DATA LISTING:
◆ ◆ ◆ ◆ ◆ ◆ ◆

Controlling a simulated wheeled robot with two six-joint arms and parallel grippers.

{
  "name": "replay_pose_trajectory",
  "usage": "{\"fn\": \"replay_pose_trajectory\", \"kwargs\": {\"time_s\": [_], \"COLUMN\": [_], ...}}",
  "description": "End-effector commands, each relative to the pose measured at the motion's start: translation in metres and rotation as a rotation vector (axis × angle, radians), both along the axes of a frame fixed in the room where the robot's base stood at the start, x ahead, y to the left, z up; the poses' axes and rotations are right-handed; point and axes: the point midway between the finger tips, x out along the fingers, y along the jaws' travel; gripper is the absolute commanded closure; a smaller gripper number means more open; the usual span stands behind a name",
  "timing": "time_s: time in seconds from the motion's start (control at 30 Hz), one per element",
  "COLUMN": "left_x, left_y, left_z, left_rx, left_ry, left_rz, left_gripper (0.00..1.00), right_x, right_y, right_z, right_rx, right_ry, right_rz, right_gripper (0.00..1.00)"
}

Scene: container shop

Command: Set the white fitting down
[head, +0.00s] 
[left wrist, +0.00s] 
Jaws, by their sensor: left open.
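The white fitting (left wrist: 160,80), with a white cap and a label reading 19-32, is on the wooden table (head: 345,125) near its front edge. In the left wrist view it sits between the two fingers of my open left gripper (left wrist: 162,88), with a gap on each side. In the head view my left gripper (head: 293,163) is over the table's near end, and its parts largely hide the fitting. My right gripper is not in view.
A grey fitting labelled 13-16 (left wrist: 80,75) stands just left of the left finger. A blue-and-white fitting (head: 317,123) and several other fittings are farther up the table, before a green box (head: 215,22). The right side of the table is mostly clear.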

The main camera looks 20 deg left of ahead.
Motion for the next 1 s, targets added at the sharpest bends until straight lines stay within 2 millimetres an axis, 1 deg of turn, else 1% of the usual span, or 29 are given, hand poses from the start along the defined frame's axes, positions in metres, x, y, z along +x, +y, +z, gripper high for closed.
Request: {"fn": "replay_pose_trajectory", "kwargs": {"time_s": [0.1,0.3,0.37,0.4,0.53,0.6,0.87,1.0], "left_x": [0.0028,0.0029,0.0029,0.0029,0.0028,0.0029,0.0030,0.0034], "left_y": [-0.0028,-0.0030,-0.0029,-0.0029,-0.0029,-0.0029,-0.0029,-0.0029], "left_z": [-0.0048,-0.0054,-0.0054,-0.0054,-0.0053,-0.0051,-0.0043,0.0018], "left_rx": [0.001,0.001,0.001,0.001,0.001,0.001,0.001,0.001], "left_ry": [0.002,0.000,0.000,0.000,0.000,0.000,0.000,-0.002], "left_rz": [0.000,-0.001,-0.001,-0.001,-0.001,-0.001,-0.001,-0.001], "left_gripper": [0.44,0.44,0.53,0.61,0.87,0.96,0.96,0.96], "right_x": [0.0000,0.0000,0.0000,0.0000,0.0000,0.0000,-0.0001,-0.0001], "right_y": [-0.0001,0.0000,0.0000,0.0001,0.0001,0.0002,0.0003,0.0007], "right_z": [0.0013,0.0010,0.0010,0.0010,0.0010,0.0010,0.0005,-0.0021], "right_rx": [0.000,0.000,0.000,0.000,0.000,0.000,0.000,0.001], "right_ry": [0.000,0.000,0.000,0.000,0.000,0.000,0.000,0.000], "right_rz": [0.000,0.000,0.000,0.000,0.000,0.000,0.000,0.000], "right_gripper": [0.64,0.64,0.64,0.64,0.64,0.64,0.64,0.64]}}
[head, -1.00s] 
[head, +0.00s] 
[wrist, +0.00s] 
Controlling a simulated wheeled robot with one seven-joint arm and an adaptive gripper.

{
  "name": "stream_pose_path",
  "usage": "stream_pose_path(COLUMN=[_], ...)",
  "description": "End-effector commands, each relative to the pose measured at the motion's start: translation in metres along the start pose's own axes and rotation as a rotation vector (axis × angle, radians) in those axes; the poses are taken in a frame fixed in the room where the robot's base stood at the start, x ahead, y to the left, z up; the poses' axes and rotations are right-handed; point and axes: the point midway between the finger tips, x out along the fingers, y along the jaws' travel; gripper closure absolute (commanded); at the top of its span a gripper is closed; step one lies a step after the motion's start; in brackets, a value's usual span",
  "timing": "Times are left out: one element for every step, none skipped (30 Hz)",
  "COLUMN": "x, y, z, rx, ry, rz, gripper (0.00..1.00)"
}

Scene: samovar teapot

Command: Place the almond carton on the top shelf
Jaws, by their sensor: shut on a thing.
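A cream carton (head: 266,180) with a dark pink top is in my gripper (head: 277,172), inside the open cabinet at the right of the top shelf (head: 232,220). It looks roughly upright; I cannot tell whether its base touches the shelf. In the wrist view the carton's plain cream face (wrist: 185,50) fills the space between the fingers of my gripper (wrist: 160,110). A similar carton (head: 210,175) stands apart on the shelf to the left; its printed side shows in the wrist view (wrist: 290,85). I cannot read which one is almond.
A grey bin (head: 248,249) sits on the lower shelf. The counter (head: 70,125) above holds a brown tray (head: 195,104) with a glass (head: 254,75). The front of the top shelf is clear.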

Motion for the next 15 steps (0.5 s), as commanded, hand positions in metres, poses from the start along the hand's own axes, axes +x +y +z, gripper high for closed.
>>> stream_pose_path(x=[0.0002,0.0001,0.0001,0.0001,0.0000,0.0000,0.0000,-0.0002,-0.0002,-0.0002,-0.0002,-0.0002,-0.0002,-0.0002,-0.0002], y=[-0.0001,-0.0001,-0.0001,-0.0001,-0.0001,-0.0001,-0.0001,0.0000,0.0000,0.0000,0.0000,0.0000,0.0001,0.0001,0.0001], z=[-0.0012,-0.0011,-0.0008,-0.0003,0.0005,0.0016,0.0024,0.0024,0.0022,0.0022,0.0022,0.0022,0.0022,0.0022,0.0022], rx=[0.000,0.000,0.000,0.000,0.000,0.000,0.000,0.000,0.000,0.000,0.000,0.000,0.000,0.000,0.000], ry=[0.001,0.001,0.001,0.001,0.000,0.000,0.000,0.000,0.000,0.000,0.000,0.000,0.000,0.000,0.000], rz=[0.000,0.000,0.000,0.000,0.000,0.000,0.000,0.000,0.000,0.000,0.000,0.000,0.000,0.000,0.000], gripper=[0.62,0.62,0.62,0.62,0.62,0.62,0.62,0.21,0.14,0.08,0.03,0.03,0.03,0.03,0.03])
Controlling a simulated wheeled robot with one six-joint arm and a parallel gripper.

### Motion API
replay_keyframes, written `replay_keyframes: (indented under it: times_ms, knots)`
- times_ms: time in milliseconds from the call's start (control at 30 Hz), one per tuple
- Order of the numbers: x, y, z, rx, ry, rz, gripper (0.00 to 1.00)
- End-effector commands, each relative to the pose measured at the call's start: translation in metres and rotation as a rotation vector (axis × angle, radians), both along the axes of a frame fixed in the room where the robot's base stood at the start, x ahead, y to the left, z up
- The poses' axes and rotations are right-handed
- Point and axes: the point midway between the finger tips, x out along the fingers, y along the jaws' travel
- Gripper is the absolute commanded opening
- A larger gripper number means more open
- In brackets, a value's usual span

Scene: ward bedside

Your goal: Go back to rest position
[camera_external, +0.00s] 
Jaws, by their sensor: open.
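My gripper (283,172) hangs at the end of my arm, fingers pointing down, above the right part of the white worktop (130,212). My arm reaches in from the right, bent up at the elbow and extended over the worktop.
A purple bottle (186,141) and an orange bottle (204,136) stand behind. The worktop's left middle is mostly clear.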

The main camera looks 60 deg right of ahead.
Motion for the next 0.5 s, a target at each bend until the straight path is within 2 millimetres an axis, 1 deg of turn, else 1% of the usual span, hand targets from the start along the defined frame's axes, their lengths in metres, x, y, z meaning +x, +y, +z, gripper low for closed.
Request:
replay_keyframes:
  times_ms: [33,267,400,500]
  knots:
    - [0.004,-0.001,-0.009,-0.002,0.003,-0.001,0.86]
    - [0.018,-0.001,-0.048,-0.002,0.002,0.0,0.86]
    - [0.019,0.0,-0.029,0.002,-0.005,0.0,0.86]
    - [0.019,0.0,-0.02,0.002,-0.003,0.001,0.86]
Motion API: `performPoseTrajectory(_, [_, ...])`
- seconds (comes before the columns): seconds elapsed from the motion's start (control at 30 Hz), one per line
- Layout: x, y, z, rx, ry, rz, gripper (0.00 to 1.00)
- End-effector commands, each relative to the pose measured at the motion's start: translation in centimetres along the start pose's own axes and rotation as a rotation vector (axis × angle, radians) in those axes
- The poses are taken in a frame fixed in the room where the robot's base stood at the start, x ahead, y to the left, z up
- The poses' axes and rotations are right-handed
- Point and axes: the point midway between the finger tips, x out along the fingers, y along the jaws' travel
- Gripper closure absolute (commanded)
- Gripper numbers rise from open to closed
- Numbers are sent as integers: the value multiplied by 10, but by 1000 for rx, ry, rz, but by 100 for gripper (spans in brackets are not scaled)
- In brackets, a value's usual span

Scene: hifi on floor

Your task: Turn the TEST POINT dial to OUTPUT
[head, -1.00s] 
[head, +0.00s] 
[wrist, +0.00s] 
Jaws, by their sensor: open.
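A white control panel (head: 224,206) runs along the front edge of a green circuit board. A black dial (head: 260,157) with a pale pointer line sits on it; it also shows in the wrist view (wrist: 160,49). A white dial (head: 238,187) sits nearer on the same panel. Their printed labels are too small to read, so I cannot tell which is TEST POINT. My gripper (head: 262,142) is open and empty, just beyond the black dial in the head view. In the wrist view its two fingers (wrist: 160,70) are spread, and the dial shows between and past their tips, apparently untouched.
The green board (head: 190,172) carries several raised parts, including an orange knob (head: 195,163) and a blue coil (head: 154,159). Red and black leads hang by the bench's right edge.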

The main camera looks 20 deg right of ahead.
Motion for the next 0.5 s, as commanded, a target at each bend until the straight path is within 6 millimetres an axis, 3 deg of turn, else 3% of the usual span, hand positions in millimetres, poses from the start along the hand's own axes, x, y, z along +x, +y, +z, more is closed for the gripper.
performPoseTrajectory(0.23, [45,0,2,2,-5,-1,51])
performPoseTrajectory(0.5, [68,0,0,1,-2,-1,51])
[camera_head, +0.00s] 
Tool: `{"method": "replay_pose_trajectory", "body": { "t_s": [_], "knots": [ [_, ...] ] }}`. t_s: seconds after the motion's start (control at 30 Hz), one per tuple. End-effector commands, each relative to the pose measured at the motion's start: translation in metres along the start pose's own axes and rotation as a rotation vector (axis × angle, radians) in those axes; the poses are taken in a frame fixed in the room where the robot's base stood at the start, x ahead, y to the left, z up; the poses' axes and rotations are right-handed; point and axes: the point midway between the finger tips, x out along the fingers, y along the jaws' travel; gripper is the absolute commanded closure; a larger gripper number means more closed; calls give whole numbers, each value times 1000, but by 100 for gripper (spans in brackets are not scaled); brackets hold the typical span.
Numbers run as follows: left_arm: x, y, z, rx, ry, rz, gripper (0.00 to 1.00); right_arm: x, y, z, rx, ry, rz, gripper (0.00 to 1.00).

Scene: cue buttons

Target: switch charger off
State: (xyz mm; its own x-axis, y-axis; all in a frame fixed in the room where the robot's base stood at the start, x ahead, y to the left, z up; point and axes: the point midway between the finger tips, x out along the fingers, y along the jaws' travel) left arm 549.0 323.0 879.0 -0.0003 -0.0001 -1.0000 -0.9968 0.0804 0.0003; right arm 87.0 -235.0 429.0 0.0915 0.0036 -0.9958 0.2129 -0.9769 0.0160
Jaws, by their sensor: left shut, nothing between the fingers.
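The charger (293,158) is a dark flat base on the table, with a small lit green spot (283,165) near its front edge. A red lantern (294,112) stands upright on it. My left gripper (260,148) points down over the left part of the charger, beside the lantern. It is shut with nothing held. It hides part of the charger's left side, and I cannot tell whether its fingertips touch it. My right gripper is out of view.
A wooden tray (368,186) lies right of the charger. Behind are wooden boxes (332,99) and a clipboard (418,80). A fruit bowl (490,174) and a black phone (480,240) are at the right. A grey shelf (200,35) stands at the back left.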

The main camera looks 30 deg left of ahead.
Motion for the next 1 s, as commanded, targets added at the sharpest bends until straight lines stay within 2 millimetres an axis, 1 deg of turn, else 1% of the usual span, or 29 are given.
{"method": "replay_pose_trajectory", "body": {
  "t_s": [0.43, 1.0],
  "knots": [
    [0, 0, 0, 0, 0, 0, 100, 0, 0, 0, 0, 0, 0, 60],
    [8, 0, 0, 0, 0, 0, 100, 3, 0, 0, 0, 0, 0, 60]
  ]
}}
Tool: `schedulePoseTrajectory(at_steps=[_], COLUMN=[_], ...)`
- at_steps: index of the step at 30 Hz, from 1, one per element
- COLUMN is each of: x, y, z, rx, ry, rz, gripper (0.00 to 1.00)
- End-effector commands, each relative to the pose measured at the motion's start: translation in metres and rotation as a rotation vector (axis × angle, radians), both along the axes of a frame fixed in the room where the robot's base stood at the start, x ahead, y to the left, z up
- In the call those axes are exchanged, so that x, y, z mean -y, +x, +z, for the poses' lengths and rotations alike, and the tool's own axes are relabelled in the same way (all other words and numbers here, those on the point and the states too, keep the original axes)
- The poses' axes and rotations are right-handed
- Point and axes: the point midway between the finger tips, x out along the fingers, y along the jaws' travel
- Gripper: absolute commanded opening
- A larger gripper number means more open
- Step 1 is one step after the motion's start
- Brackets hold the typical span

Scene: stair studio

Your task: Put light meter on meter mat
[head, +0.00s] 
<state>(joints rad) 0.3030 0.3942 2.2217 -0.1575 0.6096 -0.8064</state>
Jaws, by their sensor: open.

◆ ◆ ◆ ◆ ◆ ◆ ◆

JOB:
Start at the line with "- COLUMN is", stop at the line with "<state>(joints rad) 0.3030", and return every line in that stretch exactly, those two included.

FINAL RESULT:
- COLUMN is each of: x, y, z, rx, ry, rz, gripper (0.00 to 1.00)
- End-effector commands, each relative to the pose measured at the motion's start: translation in metres and rotation as a rotation vector (axis × angle, radians), both along the axes of a frame fixed in the room where the robot's base stood at the start, x ahead, y to the left, z up
- In the call those axes are exchanged, so that x, y, z mean -y, +x, +z, for the poses' lengths and rotations alike, and the tool's own axes are relabelled in the same way (all other words and numbers here, those on the point and the states too, keep the original axes)
- The poses' axes and rotations are right-handed
- Point and axes: the point midway between the finger tips, x out along the fingers, y along the jaws' travel
- Gripper: absolute commanded opening
- A larger gripper number means more open
- Step 1 is one step after the motion's start
- Brackets hold the typical span

Scene: stair studio

Your task: Put light meter on meter mat
[head, +0.00s] 
<state>(joints rad) 0.3030 0.3942 2.2217 -0.1575 0.6096 -0.8064</state>

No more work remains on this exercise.